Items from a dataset
++++++++++++++++++++
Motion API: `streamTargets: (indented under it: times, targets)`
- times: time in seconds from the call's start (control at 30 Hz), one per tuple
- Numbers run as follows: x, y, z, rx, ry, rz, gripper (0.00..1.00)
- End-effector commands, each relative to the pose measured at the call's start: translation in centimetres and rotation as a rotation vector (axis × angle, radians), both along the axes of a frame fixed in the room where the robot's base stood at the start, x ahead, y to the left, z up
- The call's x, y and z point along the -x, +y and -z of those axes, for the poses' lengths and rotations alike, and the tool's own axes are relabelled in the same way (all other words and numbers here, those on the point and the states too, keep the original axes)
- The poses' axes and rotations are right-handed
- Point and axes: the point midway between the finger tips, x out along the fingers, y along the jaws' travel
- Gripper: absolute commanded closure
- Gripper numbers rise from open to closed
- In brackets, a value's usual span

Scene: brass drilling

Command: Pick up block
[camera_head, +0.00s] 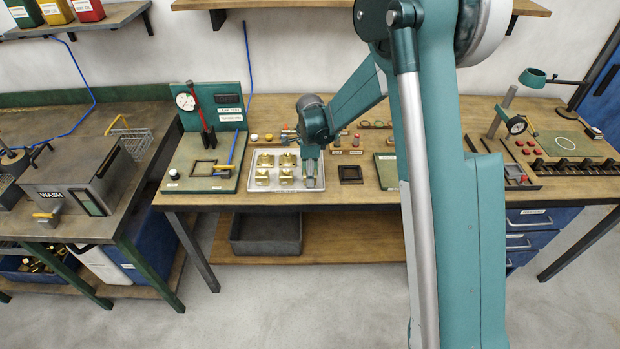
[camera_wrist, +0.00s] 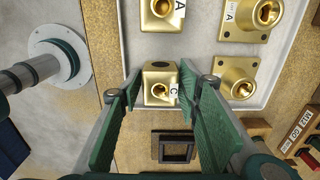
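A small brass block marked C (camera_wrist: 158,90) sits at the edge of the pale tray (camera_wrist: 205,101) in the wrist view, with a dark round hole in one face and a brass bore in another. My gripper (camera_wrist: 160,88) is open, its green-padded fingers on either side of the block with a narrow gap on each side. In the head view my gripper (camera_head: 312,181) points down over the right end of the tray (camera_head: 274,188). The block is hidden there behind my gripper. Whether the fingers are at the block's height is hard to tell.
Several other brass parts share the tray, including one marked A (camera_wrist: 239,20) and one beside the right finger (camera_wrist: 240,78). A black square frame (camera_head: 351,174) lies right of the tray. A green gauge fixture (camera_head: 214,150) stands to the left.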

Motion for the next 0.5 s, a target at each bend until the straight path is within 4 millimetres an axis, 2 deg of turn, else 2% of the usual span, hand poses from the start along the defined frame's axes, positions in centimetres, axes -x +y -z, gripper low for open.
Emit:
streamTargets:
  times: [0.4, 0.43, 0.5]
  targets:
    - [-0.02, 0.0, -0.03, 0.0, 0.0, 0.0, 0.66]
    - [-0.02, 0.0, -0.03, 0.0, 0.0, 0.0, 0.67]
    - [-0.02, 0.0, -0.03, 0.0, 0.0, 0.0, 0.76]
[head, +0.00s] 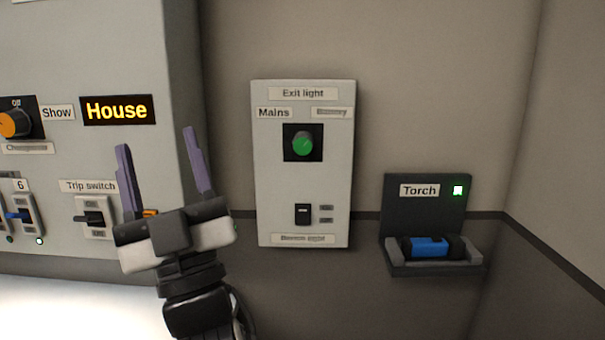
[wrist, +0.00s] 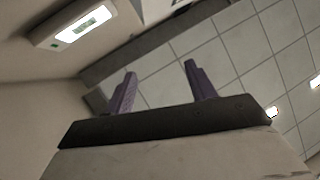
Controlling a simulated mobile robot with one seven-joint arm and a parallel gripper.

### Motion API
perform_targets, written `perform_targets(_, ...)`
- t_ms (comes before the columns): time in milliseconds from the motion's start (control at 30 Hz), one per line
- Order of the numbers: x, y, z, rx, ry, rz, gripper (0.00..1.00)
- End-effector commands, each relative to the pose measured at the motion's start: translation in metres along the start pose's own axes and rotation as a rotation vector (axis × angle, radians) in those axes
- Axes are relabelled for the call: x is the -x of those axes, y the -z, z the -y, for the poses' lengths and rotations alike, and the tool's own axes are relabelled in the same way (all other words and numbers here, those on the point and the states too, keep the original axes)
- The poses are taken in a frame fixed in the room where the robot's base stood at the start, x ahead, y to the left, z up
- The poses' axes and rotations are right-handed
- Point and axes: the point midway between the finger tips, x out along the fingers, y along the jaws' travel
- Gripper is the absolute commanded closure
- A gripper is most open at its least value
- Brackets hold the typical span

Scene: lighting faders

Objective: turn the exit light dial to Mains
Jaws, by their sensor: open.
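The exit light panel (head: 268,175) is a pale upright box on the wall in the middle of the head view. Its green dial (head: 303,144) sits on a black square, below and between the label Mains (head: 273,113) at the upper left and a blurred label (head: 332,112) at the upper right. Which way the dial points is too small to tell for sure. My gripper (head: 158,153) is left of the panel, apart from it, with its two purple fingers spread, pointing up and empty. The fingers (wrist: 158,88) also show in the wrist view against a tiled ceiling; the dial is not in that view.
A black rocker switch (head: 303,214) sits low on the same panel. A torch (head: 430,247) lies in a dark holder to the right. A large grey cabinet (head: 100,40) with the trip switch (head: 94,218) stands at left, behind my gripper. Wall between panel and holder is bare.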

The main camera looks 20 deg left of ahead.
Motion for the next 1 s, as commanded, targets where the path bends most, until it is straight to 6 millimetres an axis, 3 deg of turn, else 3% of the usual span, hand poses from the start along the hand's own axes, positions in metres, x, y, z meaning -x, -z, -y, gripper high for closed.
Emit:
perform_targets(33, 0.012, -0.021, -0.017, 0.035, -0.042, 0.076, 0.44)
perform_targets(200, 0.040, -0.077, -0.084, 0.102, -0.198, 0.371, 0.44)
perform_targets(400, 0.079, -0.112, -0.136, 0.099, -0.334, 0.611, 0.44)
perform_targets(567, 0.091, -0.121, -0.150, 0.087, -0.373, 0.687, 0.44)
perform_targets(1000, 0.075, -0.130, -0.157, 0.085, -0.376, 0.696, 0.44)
++++++++++++++++++++
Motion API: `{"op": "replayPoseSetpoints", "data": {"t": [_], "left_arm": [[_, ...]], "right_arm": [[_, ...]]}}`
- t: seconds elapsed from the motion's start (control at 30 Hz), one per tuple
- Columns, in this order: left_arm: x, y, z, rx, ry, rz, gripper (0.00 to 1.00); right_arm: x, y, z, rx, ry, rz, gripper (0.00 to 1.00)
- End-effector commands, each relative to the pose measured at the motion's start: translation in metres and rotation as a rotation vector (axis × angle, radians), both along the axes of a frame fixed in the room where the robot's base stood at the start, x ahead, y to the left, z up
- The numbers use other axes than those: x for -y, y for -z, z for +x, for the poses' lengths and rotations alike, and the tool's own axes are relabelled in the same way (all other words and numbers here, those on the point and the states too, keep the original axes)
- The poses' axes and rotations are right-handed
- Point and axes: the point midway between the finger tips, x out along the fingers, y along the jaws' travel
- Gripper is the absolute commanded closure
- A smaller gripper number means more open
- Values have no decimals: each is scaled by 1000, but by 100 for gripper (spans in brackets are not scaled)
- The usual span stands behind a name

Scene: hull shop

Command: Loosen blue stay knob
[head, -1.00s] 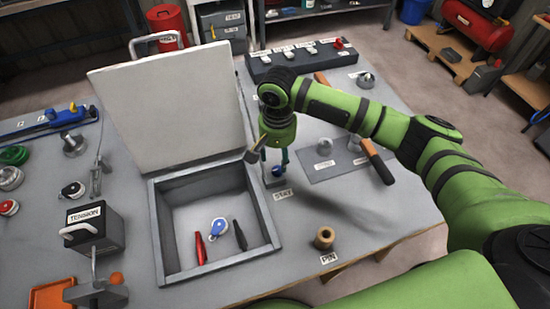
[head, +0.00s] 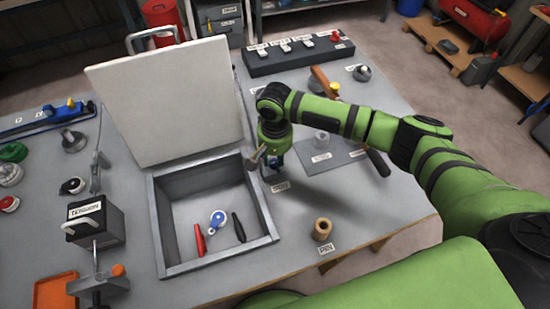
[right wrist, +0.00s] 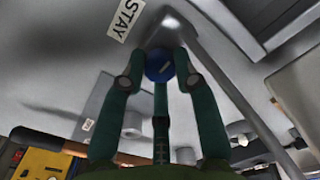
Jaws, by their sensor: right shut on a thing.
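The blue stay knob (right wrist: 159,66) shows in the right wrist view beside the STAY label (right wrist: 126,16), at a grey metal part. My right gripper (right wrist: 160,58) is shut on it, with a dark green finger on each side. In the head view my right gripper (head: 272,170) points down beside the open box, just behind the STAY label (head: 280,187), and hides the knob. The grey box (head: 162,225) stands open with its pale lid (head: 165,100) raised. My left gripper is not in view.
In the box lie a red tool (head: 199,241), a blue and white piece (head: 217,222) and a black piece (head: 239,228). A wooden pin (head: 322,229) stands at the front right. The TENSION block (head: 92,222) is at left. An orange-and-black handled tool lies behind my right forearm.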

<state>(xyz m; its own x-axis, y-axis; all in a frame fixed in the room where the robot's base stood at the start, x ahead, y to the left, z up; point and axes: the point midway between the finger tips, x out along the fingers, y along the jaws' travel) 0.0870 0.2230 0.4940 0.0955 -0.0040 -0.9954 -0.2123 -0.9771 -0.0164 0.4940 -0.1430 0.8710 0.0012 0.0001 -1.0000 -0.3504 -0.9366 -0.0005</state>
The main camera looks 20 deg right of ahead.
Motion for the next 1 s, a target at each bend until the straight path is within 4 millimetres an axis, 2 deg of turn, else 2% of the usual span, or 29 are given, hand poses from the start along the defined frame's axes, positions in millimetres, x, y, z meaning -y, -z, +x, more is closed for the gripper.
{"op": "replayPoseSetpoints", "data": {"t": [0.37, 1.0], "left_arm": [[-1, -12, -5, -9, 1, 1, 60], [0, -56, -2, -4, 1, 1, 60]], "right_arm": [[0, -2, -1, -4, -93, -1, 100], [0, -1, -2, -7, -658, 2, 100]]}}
++++++++++++++++++++
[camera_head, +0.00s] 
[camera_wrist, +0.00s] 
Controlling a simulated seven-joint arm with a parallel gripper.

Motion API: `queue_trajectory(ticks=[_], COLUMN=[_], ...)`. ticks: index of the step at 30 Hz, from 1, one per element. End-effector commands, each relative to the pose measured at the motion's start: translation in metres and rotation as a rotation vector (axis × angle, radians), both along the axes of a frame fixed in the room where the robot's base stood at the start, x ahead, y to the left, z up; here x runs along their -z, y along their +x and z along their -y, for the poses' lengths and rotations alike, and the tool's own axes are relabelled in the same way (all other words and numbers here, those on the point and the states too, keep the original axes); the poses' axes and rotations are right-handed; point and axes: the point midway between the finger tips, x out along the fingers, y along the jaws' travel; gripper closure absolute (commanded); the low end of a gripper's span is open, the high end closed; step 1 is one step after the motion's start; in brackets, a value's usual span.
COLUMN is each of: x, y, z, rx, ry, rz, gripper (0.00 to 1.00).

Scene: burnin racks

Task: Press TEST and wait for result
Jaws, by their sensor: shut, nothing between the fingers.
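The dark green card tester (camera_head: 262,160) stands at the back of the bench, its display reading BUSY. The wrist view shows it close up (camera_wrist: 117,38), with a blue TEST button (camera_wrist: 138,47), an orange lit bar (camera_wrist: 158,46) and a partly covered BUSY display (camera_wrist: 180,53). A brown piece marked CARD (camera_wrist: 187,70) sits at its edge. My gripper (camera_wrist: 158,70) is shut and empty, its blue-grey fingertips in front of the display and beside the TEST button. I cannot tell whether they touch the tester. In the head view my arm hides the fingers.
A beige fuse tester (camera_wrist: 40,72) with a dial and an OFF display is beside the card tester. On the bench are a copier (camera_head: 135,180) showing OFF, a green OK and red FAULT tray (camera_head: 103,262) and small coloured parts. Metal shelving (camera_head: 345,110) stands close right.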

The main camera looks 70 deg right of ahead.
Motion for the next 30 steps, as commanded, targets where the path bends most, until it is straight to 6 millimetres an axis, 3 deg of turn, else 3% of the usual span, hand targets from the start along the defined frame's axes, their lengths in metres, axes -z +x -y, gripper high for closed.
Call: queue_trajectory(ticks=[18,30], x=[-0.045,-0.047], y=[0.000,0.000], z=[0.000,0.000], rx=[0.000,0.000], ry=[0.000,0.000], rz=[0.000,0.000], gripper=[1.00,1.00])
++++++++++++++++++++
CHALLENGE
Taking the material above, extract exactly and only the lines from the line with "value's usual span." to the line with "Task: Press TEST and wait for result", inclusive of both.

FULL OUTPUT
Motion API: `queue_trajectory(ticks=[_], COLUMN=[_], ...)`. ticks: index of the step at 30 Hz, from 1, one per element. End-effector commands, each relative to the pose measured at the motion's start: translation in metres and rotation as a rotation vector (axis × angle, radians), both along the axes of a frame fixed in the room where the robot's base stood at the start, x ahead, y to the left, z up; here x runs along their -z, y along their +x and z along their -y, for the poses' lengths and rotations alike, and the tool's own axes are relabelled in the same way (all other words and numbers here, those on the point and the states too, keep the original axes); the poses' axes and rotations are right-handed; point and axes: the point midway between the finger tips, x out along the fingers, y along the jaws' travel; gripper closure absolute (commanded); the low end of a gripper's span is open, the high end closed; step 1 is one step after the motion's start; in brackets, a value's usual span.
COLUMN is each of: x, y, z, rx, ry, rz, gripper (0.00 to 1.00).

Scene: burnin racks

Task: Press TEST and wait for result

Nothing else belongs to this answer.